The conditional job offer pretty much meant that it would take 3 months to fill out paperwork – the job isn’t official until the government receives every last bit of paperwork and approves it. So I didn’t want to start packing or getting rid of things in case the job fell through for some reason. HR told me I’d probably get the official acceptance on the week of January 5th, but instead I got the official offer the week of Christmas. The following 3 weeks were the most stressful of my entire life – seriously, grad school doesn’t even light a candle to those 3 weeks.

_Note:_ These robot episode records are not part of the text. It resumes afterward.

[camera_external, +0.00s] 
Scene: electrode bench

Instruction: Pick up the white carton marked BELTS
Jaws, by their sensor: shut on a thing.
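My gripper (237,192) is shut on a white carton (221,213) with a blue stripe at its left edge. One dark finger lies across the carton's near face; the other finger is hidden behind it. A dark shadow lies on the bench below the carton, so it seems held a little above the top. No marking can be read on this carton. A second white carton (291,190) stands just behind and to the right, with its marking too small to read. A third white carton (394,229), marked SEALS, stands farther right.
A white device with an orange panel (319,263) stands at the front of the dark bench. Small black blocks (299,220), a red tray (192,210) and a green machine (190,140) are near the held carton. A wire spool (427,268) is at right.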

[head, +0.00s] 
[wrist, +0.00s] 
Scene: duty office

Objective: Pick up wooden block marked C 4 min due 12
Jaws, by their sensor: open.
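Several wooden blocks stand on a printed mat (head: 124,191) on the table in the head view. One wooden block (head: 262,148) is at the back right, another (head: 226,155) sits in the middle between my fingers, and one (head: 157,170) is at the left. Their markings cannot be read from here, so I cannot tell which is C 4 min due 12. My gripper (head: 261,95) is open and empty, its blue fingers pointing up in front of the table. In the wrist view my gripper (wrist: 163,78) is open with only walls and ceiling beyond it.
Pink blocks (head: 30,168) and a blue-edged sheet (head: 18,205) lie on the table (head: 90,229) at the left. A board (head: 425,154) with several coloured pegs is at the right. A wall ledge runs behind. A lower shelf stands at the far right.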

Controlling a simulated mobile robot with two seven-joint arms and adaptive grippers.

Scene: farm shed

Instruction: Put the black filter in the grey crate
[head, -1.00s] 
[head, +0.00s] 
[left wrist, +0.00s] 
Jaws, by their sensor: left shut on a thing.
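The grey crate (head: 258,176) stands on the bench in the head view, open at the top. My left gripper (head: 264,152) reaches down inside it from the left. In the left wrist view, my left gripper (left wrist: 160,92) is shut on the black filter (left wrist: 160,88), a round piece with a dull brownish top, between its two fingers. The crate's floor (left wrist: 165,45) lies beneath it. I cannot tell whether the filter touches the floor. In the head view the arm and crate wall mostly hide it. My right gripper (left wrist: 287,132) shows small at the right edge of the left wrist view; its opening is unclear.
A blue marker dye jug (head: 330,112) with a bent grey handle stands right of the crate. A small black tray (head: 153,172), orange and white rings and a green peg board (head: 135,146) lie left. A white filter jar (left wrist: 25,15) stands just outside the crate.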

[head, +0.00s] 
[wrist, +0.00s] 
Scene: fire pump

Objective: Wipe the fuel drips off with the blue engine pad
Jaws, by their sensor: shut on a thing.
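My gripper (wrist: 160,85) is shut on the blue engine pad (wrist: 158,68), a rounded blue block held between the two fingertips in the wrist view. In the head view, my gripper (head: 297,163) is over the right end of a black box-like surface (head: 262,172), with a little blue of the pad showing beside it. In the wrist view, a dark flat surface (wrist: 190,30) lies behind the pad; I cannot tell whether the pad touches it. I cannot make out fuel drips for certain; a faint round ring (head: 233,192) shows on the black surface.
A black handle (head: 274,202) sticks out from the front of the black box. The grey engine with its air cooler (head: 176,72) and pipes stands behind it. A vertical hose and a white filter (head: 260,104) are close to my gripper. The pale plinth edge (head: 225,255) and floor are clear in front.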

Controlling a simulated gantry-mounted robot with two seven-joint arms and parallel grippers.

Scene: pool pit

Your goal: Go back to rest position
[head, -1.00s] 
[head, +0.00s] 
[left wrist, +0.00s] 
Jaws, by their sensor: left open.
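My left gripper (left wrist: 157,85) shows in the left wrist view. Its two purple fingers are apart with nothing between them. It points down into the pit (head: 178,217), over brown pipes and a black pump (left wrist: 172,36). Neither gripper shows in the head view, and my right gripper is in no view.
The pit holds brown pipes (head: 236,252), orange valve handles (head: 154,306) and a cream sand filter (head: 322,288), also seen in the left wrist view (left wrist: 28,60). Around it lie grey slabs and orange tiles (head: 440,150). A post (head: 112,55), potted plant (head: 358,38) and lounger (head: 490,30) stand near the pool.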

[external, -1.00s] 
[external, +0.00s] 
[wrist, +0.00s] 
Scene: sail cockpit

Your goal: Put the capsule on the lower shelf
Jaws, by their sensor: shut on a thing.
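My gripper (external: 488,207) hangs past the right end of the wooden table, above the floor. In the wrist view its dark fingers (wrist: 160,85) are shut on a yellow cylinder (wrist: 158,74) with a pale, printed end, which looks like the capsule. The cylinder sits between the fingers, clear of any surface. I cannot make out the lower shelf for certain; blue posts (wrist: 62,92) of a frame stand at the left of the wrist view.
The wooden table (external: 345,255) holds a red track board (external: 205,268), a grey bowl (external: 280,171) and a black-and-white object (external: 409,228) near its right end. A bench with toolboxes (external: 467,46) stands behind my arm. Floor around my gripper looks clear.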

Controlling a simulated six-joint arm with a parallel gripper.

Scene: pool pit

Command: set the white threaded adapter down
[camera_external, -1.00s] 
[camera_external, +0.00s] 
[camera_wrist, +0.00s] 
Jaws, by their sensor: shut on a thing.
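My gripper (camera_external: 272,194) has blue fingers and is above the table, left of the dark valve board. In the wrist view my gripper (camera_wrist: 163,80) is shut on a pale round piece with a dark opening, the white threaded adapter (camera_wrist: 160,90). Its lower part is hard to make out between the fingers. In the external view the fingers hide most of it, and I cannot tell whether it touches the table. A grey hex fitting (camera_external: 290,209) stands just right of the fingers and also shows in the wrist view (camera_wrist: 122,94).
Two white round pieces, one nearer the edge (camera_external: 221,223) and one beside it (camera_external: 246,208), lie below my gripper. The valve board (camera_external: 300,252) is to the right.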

I had to pack up our entire apartment and get rid of everything in a matter of 4 weeks. This might not sound like a lot, but consider this being holiday season. We had a lot of plans we couldn’t cancel – a week back home for Christmas, a 7-day cruise, and all of our friends and family who wanted to spend as much time with us as they could before we moved away. I had originally hoped to have a week in between getting back from our cruise and moving, but that didn’t happen. Instead, we got back from our cruise on a Sunday, had Monday to finish our packing and say goodbye to our friends/family, left Tuesday for our 19 hour drive, and I had to start my new job in North Carolina that same Friday. I remember apartment searching, and being in awe at how much we had accomplished, and how much had changed in 7 short days (I also remember thinking, “wow, this was our view just one week ago!”):
I had pictured moving across the country as this big romantic scene. We would take our time, make plenty of stops, and have a lot of memories along the way. HA – what a joke! I felt really rushed because we didn’t have much wiggle room to get to North Carolina, we really had to book it instead of enjoying the ride. Also, I was filled with anxiety about starting my new job. Our last day in Iowa was a really stressful one – we were only taking what could fit in my Honda Fit to North Carolina, and I had done an awful job prioritizing what we would bring vs what we would leave, but it was too late to re-pack. The morning we left for North Carolina, I got sick. Mitchell needed me to talk to him to keep him awake (he drove the entire way by himself!) but talking was miserable for me. We didn’t know where the GPS was (later found it on the floor of my car, underneath tons of stuff) so we had to use our cellphones for directions. Using our cellphones for a GPS ate our data, and we also had really crappy service for about 20 hours of the 24 hour trip (which was only supposed to take 19 hours, by the way). Finally, we hit a terrible ice storm in Virginia in the mountains at 2 am.
Obviously moving across the country wasn’t quite as glamorous as I had once imagined. But it was a huge dream of mine that came true. It was, without a doubt, worth all the hoops we had to jump through, all of the stress, and all of the meltdowns. My only regret is that we didn’t do it earlier.